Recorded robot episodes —
····················

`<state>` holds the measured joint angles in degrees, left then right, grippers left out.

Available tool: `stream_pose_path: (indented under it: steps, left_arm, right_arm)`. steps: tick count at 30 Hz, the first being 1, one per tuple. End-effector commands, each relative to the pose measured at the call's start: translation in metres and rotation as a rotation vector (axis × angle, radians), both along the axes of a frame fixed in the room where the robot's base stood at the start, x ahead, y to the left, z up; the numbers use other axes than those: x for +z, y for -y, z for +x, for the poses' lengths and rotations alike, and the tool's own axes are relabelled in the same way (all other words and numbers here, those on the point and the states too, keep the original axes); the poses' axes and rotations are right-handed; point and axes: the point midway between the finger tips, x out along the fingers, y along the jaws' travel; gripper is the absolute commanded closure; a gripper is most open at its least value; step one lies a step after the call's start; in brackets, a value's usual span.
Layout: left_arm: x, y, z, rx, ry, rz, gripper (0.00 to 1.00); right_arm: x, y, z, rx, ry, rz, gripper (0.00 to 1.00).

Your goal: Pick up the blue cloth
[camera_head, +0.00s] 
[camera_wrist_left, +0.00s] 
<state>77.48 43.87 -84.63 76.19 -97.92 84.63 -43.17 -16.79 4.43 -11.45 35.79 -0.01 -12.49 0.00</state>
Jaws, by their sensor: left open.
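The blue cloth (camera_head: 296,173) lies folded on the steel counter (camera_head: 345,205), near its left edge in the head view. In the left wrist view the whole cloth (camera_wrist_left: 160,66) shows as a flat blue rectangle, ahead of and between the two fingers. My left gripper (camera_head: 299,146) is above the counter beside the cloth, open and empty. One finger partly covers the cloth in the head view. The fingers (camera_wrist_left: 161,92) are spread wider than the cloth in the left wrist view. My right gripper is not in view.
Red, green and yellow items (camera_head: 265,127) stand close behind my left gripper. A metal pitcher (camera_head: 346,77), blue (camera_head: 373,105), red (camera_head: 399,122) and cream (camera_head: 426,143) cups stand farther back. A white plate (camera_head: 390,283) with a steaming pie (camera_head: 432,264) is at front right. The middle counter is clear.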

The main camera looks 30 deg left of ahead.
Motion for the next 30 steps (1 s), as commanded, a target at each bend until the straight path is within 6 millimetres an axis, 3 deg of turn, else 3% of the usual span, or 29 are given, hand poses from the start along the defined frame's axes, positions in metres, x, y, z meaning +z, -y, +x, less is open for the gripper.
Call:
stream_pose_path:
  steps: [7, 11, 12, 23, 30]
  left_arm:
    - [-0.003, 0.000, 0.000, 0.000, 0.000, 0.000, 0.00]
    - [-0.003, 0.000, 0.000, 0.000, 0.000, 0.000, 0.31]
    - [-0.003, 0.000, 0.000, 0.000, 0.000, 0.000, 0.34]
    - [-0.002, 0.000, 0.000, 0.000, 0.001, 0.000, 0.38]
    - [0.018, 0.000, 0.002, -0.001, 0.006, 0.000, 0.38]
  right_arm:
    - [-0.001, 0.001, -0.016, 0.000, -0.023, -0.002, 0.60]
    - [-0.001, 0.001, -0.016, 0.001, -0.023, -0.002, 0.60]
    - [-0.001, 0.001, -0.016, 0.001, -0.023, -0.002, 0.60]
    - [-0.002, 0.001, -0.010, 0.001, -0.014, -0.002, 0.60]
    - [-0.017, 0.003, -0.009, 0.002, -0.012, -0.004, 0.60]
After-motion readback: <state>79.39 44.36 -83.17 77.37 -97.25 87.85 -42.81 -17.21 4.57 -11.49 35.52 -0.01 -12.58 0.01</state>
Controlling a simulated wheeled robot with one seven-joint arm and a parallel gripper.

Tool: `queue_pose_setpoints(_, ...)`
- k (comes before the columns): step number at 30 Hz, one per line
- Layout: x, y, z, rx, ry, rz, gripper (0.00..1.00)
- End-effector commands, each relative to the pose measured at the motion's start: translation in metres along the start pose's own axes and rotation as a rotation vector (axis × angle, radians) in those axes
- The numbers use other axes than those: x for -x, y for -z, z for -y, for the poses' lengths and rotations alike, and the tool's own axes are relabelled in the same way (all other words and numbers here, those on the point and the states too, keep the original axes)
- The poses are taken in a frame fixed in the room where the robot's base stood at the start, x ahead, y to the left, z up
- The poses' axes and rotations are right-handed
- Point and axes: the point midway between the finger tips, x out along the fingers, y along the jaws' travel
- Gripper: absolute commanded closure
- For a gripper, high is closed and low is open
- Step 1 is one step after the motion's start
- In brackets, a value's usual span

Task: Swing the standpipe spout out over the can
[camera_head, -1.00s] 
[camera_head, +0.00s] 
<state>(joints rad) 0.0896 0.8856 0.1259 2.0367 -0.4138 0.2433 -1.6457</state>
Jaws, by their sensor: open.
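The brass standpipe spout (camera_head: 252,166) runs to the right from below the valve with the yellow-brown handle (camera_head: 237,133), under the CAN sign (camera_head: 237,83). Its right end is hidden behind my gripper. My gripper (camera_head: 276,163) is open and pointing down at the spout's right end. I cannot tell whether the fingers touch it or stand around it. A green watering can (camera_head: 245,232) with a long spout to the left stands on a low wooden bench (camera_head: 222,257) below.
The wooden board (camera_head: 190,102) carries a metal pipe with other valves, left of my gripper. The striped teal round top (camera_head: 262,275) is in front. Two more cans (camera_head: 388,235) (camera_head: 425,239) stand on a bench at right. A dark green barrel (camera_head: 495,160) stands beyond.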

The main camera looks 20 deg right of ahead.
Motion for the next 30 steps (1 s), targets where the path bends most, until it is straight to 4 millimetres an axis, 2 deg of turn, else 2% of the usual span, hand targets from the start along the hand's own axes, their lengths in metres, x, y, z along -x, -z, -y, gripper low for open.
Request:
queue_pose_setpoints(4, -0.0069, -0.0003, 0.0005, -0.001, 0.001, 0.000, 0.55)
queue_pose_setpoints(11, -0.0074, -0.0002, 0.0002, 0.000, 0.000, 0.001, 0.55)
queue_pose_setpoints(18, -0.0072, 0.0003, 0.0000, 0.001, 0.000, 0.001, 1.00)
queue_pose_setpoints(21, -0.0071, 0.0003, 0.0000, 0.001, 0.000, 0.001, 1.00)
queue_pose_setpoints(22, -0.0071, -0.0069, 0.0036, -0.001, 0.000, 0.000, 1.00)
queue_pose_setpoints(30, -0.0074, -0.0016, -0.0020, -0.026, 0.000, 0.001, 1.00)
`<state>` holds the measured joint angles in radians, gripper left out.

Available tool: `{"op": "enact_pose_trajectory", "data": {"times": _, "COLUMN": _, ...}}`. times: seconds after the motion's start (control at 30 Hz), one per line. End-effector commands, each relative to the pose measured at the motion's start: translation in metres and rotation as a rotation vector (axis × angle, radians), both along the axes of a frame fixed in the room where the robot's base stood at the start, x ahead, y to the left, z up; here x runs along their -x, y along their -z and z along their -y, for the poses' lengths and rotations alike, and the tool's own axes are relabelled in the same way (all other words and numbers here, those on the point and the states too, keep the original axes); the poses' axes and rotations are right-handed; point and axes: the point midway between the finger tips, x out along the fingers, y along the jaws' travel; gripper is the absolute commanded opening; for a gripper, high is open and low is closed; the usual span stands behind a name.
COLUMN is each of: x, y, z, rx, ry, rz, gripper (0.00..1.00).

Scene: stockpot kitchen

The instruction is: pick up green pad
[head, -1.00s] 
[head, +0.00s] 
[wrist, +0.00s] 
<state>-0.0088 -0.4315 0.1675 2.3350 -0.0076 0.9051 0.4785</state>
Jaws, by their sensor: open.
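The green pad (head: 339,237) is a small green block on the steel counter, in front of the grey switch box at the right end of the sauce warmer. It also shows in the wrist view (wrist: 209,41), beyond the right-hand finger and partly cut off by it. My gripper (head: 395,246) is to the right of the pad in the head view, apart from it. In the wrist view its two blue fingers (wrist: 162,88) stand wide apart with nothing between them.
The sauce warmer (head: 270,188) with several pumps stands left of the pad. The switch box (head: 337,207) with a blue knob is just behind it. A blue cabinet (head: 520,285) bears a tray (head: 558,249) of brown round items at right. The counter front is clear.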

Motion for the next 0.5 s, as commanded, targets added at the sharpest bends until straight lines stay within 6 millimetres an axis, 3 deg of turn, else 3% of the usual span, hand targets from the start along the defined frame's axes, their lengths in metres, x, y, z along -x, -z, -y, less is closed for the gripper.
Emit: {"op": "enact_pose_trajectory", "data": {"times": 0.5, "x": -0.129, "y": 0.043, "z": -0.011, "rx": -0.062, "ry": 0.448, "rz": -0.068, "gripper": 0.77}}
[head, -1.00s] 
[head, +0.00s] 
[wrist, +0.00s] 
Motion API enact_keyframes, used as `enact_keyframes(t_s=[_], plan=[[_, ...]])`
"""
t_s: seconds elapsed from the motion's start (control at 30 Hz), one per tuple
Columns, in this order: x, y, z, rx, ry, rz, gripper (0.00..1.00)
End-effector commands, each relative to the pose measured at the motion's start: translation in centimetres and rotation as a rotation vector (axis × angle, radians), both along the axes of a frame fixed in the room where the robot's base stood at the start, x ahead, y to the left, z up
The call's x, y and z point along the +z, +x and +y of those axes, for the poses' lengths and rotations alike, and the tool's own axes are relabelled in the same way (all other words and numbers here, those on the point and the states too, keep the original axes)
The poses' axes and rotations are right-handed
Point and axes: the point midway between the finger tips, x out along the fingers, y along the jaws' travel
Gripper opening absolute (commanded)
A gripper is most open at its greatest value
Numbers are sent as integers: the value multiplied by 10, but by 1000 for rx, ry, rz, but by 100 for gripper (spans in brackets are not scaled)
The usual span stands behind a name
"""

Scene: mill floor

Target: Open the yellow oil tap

····················

TASK — Write out again only the lines from the line containing "COLUMN is each" through the line containing "<state>-0.0088 -0.4315 0.1675", both included, exactly as they are.

RESULT OF THIS TASK —
COLUMN is each of: x, y, z, rx, ry, rz, gripper (0.00..1.00).

Scene: stockpot kitchen

The instruction is: pick up green pad
[head, -1.00s] 
[head, +0.00s] 
[wrist, +0.00s] 
<state>-0.0088 -0.4315 0.1675 2.3350 -0.0076 0.9051 0.4785</state>

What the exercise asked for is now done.